WHAT YOU SHOULD DO
Make an exact copy of the entries below with the pictures removed.

◆ ◆ ◆

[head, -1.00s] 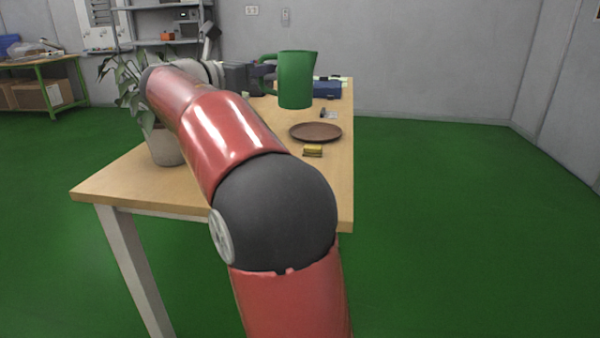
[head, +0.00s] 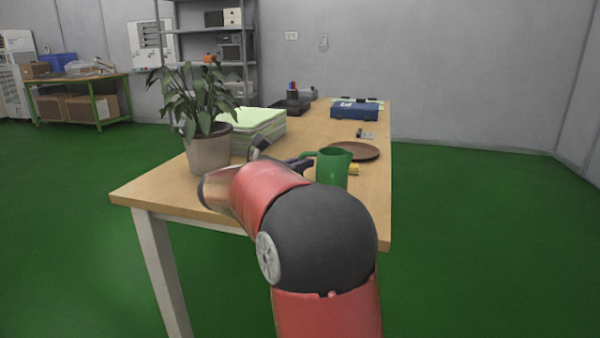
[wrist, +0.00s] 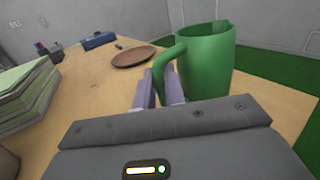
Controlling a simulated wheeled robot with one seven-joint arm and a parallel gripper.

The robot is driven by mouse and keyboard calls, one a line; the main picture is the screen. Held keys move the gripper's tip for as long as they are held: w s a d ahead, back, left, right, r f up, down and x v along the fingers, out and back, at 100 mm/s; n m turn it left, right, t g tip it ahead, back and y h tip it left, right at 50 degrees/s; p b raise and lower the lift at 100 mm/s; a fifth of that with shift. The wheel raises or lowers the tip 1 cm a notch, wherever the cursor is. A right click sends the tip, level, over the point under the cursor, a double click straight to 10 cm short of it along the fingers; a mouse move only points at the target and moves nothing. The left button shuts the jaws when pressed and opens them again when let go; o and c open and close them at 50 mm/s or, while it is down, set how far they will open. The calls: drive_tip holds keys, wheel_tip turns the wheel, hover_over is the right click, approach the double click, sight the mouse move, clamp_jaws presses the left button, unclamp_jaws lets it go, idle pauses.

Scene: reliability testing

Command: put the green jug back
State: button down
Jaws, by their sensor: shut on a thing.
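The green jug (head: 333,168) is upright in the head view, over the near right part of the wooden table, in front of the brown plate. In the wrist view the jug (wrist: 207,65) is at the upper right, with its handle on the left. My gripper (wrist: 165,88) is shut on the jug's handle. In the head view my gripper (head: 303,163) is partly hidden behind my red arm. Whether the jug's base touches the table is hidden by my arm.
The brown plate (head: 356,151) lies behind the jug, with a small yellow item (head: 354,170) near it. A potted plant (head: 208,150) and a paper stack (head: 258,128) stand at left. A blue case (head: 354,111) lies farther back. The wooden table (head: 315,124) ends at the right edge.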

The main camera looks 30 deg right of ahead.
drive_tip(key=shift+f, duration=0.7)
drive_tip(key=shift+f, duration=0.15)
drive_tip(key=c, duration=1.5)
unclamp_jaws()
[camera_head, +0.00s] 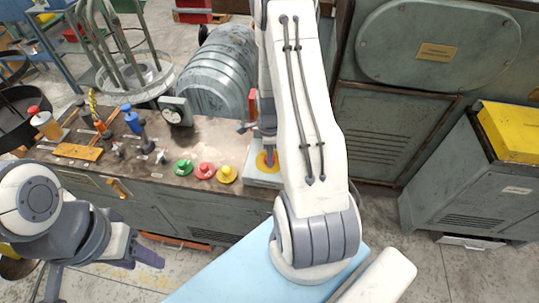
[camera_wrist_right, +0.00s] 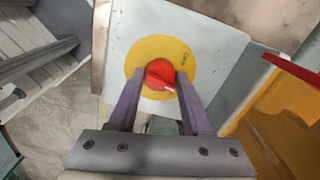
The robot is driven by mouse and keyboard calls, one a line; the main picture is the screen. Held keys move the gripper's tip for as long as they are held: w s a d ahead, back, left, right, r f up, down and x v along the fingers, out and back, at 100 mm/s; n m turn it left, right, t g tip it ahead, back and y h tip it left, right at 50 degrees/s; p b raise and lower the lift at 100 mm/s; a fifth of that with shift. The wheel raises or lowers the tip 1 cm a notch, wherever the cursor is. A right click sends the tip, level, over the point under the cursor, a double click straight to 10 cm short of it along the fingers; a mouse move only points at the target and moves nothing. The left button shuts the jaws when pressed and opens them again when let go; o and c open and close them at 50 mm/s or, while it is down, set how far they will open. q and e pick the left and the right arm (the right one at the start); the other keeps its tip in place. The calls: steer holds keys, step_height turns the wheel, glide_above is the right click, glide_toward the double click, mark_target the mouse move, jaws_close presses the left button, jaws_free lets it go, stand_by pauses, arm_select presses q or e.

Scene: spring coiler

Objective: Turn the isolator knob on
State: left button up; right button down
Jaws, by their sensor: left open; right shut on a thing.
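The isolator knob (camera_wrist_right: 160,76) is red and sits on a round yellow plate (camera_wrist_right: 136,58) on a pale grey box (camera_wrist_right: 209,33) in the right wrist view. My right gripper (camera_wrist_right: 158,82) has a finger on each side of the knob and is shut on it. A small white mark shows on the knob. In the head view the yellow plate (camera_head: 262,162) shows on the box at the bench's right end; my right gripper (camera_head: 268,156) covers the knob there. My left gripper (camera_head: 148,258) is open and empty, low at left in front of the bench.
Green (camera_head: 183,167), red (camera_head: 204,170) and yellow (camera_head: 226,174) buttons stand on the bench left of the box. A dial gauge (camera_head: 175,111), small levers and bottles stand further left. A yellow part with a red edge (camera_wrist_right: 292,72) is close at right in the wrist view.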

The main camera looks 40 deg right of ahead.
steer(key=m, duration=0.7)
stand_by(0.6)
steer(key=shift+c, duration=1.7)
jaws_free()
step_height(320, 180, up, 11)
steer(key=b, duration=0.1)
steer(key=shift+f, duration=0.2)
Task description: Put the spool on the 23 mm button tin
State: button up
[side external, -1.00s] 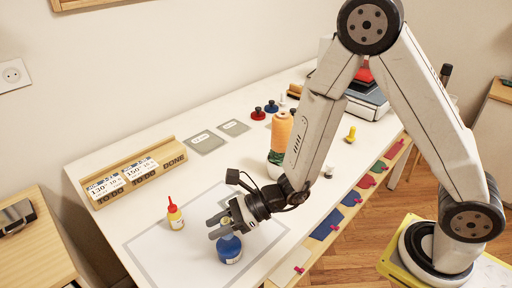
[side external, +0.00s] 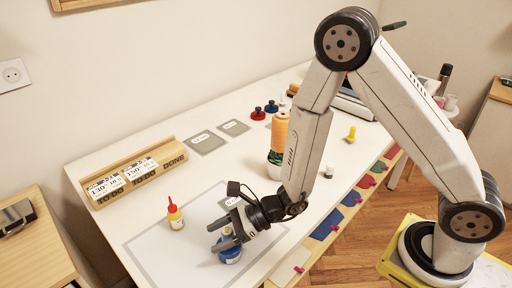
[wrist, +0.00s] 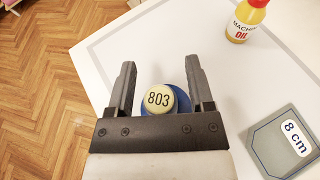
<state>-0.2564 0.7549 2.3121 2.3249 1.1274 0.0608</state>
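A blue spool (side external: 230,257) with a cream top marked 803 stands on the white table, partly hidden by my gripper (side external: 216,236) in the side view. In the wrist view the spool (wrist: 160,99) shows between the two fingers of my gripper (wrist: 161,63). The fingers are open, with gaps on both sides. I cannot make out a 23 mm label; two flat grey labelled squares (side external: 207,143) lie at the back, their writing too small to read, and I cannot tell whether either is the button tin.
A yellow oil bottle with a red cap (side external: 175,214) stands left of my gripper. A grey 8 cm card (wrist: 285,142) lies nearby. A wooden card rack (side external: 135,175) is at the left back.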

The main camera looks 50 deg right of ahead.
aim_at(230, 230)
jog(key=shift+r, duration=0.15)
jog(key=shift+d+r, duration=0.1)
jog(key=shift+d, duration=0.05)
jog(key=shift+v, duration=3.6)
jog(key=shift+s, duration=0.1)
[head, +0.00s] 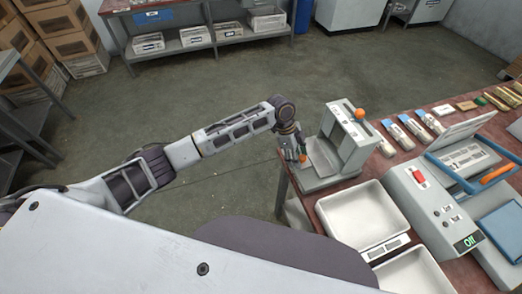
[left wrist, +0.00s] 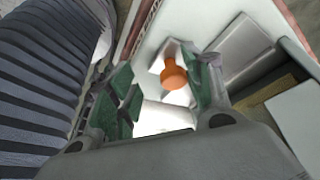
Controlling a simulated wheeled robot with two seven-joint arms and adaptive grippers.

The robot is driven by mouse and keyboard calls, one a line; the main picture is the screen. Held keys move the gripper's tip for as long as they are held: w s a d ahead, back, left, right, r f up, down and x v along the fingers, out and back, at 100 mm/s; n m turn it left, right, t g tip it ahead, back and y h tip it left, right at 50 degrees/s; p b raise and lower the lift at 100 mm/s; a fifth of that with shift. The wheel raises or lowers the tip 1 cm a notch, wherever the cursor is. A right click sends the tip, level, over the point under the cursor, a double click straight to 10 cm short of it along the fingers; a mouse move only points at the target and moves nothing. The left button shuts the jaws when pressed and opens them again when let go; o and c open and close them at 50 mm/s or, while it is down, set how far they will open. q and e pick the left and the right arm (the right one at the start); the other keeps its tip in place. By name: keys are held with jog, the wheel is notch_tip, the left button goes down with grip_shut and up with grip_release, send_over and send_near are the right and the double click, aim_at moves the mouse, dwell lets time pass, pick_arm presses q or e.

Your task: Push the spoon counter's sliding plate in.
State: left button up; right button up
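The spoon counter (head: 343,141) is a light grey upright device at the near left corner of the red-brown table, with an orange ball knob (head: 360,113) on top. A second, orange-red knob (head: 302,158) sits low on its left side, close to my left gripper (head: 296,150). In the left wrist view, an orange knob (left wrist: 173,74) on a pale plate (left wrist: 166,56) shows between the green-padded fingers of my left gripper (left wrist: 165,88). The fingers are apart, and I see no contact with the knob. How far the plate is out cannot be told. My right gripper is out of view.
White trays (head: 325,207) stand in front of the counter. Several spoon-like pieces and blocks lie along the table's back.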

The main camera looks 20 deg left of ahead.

◆ ◆ ◆

SOLUTION TO THE EXERCISE
[head, -1.00s] 
[head, +0.00s] 
[wrist, +0.00s] 
Controlling a simulated wheeled robot with one seven-joint arm and a parallel gripper.

The robot is driven by mouse and keyboard calls, one a line; the main picture is the screen. Held keys move the gripper's tip for as long as they are held: w s a d ahead, back, left, right, r f up, down and x v along the fingers, out and back, at 100 mm/s; n m turn it left, right, t g tip it ahead, back and y h tip it left, right at 50 degrees/s; p b raise and lower the lift at 100 mm/s; a fifth of that with shift. The wheel raises or lowers the tip 1 cm a notch, wherever the cursor is. A right click sends the tip, level, over the point under the cursor, a double click straight to 10 cm short of it along the fingers; a mouse move only points at the target and moves nothing. The left button shuts the jaws when pressed and opens them again when let go; o and c open and close them at 50 mm/s or, while it is down, set how far they will open. The calls: drive_tip holds keys, wheel_tip turns the wheel, hover_over is the right click, approach the double click, sight the mouse move, clamp_jaws presses the left button, unclamp_jaws lets it go, idle pauses.

Scene: reliability testing

Command: put the green jug back
State: button down
Jaws, by their sensor: shut on a thing.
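The green jug (head: 333,168) is upright in the head view, over the near right part of the wooden table, in front of the brown plate. In the wrist view the jug (wrist: 207,65) is at the upper right, with its handle on the left. My gripper (wrist: 165,88) is shut on the jug's handle. In the head view my gripper (head: 303,163) is partly hidden behind my red arm. Whether the jug's base touches the table is hidden by my arm.
The brown plate (head: 356,151) lies behind the jug, with a small yellow item (head: 354,170) near it. A potted plant (head: 208,150) and a paper stack (head: 258,128) stand at left. A blue case (head: 354,111) lies farther back. The wooden table (head: 315,124) ends at the right edge.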

The main camera looks 30 deg right of ahead.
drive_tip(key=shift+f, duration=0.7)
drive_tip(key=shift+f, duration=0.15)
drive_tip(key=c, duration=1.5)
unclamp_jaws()
[camera_head, +0.00s] 
[camera_wrist_right, +0.00s] 
The robot is driven by mouse and keyboard calls, one a line; the main picture is the screen. Held keys move the gripper's tip for as long as they are held: w s a d ahead, back, left, right, r f up, down and x v along the fingers, out and back, at 100 mm/s; n m turn it left, right, t g tip it ahead, back and y h tip it left, right at 50 degrees/s; p b raise and lower the lift at 100 mm/s; a fifth of that with shift. The wheel raises or lowers the tip 1 cm a notch, wherever the cursor is. A right click sends the tip, level, over the point under the cursor, a double click straight to 10 cm short of it along the fingers; a mouse move only points at the target and moves nothing. The left button shuts the jaws when pressed and opens them again when let go; o and c open and close them at 50 mm/s or, while it is down, set how far they will open. q and e pick the left and the right arm (the right one at the start); the other keeps its tip in place. The calls: steer holds keys, step_height turns the wheel, glide_above is the right click, glide_toward the double click, mark_target the mouse move, jaws_close presses the left button, jaws_free lets it go, stand_by pauses, arm_select presses q or e.

Scene: spring coiler

Objective: Turn the isolator knob on
State: left button up; right button down
Jaws, by their sensor: left open; right shut on a thing.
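The isolator knob (camera_wrist_right: 160,76) is red and sits on a round yellow plate (camera_wrist_right: 136,58) on a pale grey box (camera_wrist_right: 209,33) in the right wrist view. My right gripper (camera_wrist_right: 158,82) has a finger on each side of the knob and is shut on it. A small white mark shows on the knob. In the head view the yellow plate (camera_head: 262,162) shows on the box at the bench's right end; my right gripper (camera_head: 268,156) covers the knob there. My left gripper (camera_head: 148,258) is open and empty, low at left in front of the bench.
Green (camera_head: 183,167), red (camera_head: 204,170) and yellow (camera_head: 226,174) buttons stand on the bench left of the box. A dial gauge (camera_head: 175,111), small levers and bottles stand further left. A yellow part with a red edge (camera_wrist_right: 292,72) is close at right in the wrist view.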

The main camera looks 40 deg right of ahead.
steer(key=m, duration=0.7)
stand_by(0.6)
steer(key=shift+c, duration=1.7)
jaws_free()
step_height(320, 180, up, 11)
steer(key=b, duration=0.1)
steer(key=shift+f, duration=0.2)
Task description: Put the spool on the 23 mm button tin
State: button up
[side external, -1.00s] 
[side external, +0.00s] 
[wrist, +0.00s] 
<state>-0.2564 0.7549 2.3121 2.3249 1.1274 0.0608</state>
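A blue spool (side external: 230,257) with a cream top marked 803 stands on the white table, partly hidden by my gripper (side external: 216,236) in the side view. In the wrist view the spool (wrist: 160,99) shows between the two fingers of my gripper (wrist: 161,63). The fingers are open, with gaps on both sides. I cannot make out a 23 mm label; two flat grey labelled squares (side external: 207,143) lie at the back, their writing too small to read, and I cannot tell whether either is the button tin.
A yellow oil bottle with a red cap (side external: 175,214) stands left of my gripper. A grey 8 cm card (wrist: 285,142) lies nearby. A wooden card rack (side external: 135,175) is at the left back.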

The main camera looks 50 deg right of ahead.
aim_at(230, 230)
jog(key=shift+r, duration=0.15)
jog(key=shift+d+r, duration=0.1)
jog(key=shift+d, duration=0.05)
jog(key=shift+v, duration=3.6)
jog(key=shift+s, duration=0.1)
[head, +0.00s] 
[left wrist, +0.00s] 
Controlling a simulated wheeled robot with two seven-joint arms and adaptive grippers.

The robot is driven by mouse and keyboard calls, one a line; the main picture is the screen. Held keys move the gripper's tip for as long as they are held: w s a d ahead, back, left, right, r f up, down and x v along the fingers, out and back, at 100 mm/s; n m turn it left, right, t g tip it ahead, back and y h tip it left, right at 50 degrees/s; p b raise and lower the lift at 100 mm/s; a fifth of that with shift. The wheel raises or lowers the tip 1 cm a notch, wherever the cursor is. A right click sends the tip, level, over the point under the cursor, a double click straight to 10 cm short of it along the fingers; a mouse move only points at the target and moves nothing. The left button shuts the jaws when pressed and opens them again when let go; o and c open and close them at 50 mm/s or, while it is down, set how far they will open. q and e pick the left and the right arm (the right one at the start); the other keeps its tip in place. By name: keys are held with jog, the wheel is notch_tip, the left button goes down with grip_shut and up with grip_release, send_over and send_near are the right and the double click, aim_at moves the mouse, dwell lets time pass, pick_arm presses q or e.

Your task: Push the spoon counter's sliding plate in.
State: left button up; right button up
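The spoon counter (head: 343,141) is a light grey upright device at the near left corner of the red-brown table, with an orange ball knob (head: 360,113) on top. A second, orange-red knob (head: 302,158) sits low on its left side, close to my left gripper (head: 296,150). In the left wrist view, an orange knob (left wrist: 173,74) on a pale plate (left wrist: 166,56) shows between the green-padded fingers of my left gripper (left wrist: 165,88). The fingers are apart, and I see no contact with the knob. How far the plate is out cannot be told. My right gripper is out of view.
White trays (head: 325,207) stand in front of the counter. Several spoon-like pieces and blocks lie along the table's back.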

The main camera looks 20 deg left of ahead.

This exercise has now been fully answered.